Abstract:
Programming languages is one of the fundamental topics in Computer Science
that deal with software systems used routinely by programmers. So are
operating systems and database systems. For these two, there exist
well-established undergraduate courses and books, that present both
practical issues and underlying theory. This is not the case for programming
languages. The courses (and books) of the past were mostly surveys, of
programming languages, or of constructs and features. There exist recent
efforts to develop new kinds of courses, but it seems there is no widely
accepted consensus on the desired contents and format. On the other hand,
the last decades have seen the development of extensive and elegant theories
for important aspects of programming languages. These have had quite an
impact on the design of modern languages, such as Java and C#. Ignorance
about these theories has a negative effect on the ability of programmers to
properly use these languages. The development of a modern course that
presents both theory and its application is sorely needed.
In the talk I will describe ideas and directions for such a course, that I
have developed in about ten years of teaching the programming languages
course at HU. Two main subjects are included in my course: operational
semantics and execution models, and (static) type systems. Semantics is the
basis for understanding a language, either for learning to program in it, or
for writing an interpreter or a compiler for it. Operational semantics has
important advantages for teaching: (1) it can be presented using a familiar
mathematical formalism, namely inductive definitions; (2) it allows to
easily derive an interpreter, and that is a good starting point for
programming projects in the course; (3) it allows to present various
execution models, both high-level and implementation oriented, and to relate
them to each other. Type systems are an important component of modern
languages, that affect the structure and behavior of programs, and are based
on elegant interesting theories. They share advantages with operational
semantics: (1) they can also be presented using inductive definitions; (2)
in many cases, their presentations allow to directly derive type checkers.
The fact that the main formalism for the course is both simple and shared
between the two main subjects has obvious advantages.

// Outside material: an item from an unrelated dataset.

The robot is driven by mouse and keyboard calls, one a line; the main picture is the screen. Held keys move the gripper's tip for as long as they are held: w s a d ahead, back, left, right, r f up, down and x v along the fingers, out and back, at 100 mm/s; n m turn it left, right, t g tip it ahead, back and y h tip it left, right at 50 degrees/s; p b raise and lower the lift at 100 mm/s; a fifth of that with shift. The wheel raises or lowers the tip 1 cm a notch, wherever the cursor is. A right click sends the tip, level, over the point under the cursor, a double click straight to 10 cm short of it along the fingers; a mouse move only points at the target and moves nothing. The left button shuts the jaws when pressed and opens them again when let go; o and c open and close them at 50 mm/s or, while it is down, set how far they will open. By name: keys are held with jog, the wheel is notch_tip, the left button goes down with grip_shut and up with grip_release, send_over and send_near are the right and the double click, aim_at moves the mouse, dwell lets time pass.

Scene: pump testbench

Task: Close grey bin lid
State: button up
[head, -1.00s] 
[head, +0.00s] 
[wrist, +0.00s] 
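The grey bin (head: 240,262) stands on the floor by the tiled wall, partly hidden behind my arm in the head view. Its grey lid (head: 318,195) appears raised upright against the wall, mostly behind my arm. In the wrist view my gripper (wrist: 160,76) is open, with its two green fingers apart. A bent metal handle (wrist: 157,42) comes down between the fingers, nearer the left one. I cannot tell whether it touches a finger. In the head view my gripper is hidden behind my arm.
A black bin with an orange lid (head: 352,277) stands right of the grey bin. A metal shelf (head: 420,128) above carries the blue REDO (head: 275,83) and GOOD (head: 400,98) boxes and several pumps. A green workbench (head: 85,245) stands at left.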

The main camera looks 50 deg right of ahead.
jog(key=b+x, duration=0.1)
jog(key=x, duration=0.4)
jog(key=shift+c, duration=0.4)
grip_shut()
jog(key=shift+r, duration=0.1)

In the talk I will describe specific contents that are included under the
two general subjects above, that I believe are appropriate for an advanced
undergraduate course. These included small step and big step operational
semantics, the substitution and the environment execution models,
monomorphic type systems and their correctness (which uses an operational
semantics to prove that that a program that type-checks will not cause a
run-time type error), and some steps into polymorphic systems. Two threads
that run through the course are the derivation of algorithms (interpreters
or type checkers) from operational semantics and type system presentations,
and the use of toy languages as a vehicle for presenting these ideas and
relating them to real languages.